(EXERCISE OBJECTIVE):
Read the records and gather each line that includes "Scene".

•••

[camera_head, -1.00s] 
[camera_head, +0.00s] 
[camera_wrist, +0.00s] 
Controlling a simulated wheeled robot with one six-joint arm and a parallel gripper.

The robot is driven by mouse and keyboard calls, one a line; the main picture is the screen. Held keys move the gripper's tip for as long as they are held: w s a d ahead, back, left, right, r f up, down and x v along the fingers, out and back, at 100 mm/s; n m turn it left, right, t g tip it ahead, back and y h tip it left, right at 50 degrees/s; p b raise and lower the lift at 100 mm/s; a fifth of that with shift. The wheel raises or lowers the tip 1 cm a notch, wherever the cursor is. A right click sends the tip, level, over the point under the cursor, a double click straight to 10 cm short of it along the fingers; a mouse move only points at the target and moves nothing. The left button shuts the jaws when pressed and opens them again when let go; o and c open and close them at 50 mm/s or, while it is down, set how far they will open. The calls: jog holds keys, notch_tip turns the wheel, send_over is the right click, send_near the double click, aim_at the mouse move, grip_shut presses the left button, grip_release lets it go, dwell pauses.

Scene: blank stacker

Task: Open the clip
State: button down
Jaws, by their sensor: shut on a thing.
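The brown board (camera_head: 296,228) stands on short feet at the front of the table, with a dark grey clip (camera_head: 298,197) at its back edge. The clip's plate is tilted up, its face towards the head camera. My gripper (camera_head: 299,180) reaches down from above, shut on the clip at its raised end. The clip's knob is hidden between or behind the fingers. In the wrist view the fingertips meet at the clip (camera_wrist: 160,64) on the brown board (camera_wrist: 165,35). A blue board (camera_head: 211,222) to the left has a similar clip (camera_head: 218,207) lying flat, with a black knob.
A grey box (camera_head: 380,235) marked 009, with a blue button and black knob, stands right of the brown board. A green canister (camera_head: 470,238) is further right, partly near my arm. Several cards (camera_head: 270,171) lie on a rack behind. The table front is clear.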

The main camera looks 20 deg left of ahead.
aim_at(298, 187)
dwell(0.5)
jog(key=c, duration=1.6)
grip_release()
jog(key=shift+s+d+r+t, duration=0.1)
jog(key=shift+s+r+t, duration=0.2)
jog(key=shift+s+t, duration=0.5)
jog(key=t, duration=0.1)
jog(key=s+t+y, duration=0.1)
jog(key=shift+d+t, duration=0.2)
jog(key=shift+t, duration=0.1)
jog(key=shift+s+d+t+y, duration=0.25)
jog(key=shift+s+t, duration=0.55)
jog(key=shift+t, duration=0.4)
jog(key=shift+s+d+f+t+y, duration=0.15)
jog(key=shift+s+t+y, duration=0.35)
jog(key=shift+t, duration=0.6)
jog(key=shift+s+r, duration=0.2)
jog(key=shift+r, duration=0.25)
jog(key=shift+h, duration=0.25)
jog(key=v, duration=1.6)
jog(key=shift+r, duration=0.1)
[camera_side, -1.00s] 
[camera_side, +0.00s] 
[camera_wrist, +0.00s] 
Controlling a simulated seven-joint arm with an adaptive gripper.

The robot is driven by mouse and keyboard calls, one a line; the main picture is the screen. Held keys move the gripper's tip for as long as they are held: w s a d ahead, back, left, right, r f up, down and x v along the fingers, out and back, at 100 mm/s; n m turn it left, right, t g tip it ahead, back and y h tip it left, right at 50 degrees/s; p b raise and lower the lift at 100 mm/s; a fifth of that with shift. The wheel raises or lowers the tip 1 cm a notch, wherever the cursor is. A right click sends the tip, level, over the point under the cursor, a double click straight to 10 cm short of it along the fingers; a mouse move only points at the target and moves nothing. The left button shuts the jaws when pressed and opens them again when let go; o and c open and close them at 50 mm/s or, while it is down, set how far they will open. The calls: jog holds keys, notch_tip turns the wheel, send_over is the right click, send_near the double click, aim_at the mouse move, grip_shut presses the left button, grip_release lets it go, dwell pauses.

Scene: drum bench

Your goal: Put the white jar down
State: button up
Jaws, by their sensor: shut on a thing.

•••

(COMPLETED EXERCISE):
Scene: blank stacker
Scene: drum bench

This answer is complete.